Despite being discovered two years ago, Big Blue’s cyber security division has data that suggests the threat of Shellshock is still prevalent, with 7,500 Shellshock security events recorded for August alone.
IBM’s data noted that there has been a 26 percent rise in Shellshock activity this year than in 2015, with attacks being targeted at US companies
These companies predominately included firms in the information and communications sectors, such as telecoms companies and those that provide computer programming and consulting services. IBM said that was to be expected as many of the major organisations in the sector run Linux-based systems in their IT infrastructure and environments, which exposed them to the Shellshock flaw.
IBM highlighted that according to its data, Shellshock has had a far larger impact than the Heartbleed bug identified in the OpenSSL cryptography library back in April 2014.
“Although a formidable threat when it first surfaced — IBM MSS data revealed over 1.8 million Heartbleed-based attacks by the end of the first month — Heartbleed failed to exhibit the same staying power as its system-crippling cousin, Shellshock,” said Michelle Alvarez, threat researcher at IBM Managed Security Services.
The persistence of Shellshock, according to Alvarez, is down to companies not applying rigorous patching programmes to squash the bug, which leaves them vulnerable to the exploit and hackers seeking a backdoor into a targeted company’s data.
“Like stains, some cyber threats are persistently visible, and Shellshock seems bent on sticking around,” said Alvarez.
“So how do you address this issue?

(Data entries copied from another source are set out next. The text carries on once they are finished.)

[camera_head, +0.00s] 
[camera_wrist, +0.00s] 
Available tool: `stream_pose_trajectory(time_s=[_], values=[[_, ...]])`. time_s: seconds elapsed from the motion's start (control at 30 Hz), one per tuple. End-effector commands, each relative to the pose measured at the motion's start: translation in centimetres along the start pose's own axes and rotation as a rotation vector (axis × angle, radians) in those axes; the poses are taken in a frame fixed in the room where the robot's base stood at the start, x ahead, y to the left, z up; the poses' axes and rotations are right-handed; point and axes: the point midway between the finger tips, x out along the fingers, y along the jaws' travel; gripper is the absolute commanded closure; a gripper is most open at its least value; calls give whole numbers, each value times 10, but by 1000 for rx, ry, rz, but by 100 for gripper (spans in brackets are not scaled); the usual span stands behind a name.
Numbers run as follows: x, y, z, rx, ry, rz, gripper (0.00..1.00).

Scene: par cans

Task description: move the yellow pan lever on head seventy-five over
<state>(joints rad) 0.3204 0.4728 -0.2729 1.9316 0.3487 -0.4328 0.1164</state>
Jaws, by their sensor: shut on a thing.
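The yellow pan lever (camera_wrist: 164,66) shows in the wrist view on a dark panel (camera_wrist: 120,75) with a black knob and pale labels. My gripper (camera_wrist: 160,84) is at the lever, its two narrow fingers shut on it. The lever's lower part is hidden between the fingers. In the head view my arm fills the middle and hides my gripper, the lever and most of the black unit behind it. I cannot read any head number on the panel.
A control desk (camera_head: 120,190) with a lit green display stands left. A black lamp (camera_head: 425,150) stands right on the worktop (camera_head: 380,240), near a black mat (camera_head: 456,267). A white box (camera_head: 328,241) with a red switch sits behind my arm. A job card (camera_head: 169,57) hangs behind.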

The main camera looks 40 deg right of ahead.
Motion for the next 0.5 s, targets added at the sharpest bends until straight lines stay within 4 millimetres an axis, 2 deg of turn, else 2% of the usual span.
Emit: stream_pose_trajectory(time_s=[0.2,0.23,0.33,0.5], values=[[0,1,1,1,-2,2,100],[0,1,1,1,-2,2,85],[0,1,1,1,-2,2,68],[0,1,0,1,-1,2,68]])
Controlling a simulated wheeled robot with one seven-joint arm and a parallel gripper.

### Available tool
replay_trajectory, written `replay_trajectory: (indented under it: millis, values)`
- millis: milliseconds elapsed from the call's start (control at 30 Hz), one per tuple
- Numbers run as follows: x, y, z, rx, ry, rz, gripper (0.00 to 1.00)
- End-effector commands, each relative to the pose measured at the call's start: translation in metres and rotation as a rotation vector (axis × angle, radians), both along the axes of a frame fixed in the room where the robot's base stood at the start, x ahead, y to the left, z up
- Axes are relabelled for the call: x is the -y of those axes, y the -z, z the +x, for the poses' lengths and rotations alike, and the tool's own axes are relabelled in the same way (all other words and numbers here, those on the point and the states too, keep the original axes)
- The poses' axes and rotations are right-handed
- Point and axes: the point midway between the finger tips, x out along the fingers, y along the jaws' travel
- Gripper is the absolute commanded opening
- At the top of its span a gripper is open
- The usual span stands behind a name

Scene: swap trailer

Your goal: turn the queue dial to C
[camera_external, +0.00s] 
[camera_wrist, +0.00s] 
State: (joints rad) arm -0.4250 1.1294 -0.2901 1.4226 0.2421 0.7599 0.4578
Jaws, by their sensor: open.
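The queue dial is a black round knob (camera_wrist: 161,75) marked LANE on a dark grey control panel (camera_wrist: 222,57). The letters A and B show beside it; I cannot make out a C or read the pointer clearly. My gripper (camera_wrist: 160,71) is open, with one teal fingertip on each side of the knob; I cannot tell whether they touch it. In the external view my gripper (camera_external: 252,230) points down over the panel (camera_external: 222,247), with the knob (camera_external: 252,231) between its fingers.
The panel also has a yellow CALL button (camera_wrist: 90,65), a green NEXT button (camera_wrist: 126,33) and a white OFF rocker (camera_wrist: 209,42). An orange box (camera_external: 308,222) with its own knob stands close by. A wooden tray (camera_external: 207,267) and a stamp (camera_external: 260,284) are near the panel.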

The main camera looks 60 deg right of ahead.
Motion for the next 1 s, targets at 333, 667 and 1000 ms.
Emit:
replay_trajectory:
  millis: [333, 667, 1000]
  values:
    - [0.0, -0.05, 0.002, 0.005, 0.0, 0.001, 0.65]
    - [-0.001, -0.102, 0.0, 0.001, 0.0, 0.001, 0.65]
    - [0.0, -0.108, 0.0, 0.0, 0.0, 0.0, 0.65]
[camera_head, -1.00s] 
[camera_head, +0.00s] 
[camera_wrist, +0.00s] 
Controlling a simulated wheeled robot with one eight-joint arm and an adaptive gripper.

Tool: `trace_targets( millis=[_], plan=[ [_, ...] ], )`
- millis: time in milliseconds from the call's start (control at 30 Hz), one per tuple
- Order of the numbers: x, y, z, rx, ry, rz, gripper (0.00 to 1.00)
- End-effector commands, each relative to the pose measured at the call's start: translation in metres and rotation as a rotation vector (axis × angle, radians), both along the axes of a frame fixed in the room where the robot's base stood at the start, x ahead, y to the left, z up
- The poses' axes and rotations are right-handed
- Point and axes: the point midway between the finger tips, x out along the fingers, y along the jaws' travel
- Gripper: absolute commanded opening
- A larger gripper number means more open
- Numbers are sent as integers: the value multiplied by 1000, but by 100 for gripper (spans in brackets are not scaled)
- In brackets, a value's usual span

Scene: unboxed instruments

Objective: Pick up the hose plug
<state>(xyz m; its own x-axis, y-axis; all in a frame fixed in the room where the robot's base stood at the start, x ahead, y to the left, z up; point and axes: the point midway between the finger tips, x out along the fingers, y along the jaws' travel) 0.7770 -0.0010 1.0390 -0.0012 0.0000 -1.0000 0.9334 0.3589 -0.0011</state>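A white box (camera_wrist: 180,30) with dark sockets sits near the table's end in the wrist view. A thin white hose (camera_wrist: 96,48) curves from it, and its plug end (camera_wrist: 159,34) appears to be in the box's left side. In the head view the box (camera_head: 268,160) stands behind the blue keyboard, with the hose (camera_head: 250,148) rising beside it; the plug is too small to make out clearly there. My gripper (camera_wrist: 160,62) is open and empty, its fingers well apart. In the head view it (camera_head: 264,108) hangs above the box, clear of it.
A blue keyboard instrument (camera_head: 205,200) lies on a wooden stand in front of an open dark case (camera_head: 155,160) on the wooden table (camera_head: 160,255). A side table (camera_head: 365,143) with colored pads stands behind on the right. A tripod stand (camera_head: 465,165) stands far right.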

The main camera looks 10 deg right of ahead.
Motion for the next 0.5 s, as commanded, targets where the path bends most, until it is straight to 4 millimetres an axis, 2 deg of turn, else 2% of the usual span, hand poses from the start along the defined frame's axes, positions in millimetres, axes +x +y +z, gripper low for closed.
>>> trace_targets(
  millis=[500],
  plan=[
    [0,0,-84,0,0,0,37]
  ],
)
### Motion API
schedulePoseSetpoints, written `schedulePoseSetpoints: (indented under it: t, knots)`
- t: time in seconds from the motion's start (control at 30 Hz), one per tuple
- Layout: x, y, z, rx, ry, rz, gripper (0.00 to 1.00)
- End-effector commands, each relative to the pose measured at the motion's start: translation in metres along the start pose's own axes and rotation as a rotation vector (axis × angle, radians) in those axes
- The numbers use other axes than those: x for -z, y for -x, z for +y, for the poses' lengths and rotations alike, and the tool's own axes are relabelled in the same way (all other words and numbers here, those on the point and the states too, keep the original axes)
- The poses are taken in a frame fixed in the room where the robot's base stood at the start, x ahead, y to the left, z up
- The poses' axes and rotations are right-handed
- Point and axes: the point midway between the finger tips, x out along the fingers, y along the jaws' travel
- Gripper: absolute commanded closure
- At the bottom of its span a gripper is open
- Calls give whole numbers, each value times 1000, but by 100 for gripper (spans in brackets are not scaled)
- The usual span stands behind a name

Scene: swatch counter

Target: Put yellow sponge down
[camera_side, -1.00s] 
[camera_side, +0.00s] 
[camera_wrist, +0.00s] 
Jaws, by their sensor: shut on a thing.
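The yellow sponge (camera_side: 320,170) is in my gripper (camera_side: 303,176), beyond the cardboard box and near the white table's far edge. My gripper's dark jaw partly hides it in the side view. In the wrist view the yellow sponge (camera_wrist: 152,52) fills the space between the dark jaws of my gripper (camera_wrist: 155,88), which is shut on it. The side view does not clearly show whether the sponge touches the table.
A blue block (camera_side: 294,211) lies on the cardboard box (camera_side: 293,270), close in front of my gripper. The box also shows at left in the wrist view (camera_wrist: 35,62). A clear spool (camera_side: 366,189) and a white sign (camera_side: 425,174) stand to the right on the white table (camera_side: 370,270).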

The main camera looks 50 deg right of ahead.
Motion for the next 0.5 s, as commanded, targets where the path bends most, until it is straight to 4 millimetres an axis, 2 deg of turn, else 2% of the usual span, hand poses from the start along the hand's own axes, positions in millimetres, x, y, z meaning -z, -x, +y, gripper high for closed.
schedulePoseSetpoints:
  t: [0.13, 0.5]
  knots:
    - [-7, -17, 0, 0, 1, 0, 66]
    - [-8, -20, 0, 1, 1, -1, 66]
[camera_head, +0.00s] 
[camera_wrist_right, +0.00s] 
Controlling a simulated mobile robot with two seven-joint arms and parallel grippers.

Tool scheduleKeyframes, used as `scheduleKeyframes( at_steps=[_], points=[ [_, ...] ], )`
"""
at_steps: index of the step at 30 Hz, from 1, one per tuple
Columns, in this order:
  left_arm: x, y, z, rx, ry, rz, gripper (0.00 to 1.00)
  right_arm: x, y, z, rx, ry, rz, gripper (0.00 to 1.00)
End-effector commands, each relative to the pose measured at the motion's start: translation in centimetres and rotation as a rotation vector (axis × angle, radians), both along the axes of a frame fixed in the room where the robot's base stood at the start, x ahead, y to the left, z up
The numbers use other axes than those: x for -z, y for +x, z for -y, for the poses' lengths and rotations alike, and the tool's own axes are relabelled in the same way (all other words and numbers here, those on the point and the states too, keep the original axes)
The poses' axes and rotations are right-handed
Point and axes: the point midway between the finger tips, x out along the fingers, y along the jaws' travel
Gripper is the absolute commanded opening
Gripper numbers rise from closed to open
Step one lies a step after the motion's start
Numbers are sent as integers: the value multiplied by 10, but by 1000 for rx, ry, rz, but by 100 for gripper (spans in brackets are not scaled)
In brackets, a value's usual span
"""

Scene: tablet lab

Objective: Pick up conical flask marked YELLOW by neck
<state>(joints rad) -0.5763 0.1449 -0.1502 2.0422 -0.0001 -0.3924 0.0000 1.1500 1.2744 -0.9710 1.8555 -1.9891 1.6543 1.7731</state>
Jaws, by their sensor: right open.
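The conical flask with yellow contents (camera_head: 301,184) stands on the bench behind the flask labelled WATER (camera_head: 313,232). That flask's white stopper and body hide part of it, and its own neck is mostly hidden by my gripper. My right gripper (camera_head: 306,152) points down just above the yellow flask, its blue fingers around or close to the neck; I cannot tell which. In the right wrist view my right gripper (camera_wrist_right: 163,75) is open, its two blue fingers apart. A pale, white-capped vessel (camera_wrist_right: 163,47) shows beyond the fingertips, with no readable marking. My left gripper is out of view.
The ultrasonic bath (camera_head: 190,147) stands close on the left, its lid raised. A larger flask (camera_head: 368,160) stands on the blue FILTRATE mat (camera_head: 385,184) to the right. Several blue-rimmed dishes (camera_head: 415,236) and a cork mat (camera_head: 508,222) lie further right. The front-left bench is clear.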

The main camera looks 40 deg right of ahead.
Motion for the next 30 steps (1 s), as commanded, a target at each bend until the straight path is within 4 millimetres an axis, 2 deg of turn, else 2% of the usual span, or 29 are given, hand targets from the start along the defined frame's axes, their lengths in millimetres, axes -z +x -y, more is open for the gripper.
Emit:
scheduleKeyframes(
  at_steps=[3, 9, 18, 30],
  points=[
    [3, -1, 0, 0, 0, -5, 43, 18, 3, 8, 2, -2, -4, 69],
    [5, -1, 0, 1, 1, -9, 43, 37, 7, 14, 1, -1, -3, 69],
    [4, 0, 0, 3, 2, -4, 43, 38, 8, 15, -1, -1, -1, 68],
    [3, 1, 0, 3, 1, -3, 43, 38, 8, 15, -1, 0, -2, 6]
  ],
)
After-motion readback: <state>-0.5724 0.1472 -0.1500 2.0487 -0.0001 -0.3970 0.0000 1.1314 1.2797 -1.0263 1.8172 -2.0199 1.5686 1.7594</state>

Apply the appropriate update for your system. Failure to apply patches and fixes leaves your organisation at risk of Shellshock attacks. Timely patch management is vital in organisations of any size. However, depending on the complexity of your environment, this is easier said than done.”
Other companies like Ikea, stand as good examples to follow when it comes to addressing major bugs, as the Swedish furniture giant methodically upgraded all of its servers to patch against Shellshock.